La Diosa no estaba, se había ido, o tal vez sí estaba pero se encontraba ausente. Dentro de lo vacío que me sentía, por lo menos era bueno saber que la Diosa y yo teníamos algo en común: parecíamos ausentes la misma noche. Ella de mí, y yo del resto del mundo.
Mi noche era una tormenta de pensamientos disfrazada de la calma que los marineros sienten cuando pisan tierra luego de estar a la deriva. El pasado, el presente, el futuro; todo tenia lugar pero no forma, todo tenía color, textura y aromas pero, nada tenía lógica aparente. La cena era exquisita, el clima mantenía mis pies helados y de alguna manera sedaba mis dolores corporales pero avivaba los sensoriales, los que le competen a las memorias y los sentimientos.

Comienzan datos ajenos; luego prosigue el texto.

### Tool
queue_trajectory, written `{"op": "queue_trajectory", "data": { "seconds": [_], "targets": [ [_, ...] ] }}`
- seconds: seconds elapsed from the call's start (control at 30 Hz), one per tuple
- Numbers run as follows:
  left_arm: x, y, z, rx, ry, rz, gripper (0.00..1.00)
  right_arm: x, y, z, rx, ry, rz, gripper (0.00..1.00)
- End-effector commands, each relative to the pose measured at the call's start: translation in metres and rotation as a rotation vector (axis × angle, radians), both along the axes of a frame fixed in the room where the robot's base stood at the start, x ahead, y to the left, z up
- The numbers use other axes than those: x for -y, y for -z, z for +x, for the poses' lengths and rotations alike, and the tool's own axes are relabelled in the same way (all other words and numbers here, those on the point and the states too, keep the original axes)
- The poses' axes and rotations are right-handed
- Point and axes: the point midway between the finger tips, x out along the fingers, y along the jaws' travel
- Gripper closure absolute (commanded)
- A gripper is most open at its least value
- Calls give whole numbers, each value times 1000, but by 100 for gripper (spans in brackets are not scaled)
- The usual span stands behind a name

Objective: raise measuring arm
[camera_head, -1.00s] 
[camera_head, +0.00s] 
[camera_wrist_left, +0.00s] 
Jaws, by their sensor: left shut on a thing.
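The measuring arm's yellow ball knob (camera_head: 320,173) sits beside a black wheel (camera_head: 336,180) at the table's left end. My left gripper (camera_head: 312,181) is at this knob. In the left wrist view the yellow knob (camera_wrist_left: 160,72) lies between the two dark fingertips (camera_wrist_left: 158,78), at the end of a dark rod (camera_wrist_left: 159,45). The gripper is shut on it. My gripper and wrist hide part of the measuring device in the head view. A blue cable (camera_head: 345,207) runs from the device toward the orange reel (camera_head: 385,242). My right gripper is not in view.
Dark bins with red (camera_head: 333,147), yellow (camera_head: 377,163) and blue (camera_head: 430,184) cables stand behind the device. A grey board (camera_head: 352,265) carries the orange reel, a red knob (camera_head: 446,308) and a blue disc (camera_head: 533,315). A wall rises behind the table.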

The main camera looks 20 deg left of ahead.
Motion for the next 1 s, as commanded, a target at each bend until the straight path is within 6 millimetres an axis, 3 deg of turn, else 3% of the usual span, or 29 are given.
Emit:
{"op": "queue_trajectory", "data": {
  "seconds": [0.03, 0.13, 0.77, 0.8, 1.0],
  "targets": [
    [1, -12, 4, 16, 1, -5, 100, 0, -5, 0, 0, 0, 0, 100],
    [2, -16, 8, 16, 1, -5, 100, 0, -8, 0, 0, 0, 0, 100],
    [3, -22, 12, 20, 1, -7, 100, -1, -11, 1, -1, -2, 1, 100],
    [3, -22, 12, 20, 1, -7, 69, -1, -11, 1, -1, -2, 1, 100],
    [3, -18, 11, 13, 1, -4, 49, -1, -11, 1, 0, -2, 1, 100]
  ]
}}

¿Disfrutamos la vida o qué? ¿Cómo se disfruta la vida? ¿Qué se hace cuando la vida pasa lentamente a través de las costillas en una noche de verano fría? Apenas un puñado de preguntas y toda una baraja de respuestas posibles. Entre chistes malos en la TV y el eterno resplandor de una mente sin recuerdos, pensé que lo mejor para explorar el panorama infinito de este episodio, sería dormir y hacer a un lado los ratos melancólicos; pensé que sin emociones conectadas a memorias específicas dentro de mi mapa mental, podría dormir tranquilo como suelo hacerlo luego de un par de tragos de whisky. Pensé, pensé, pensé. Nada.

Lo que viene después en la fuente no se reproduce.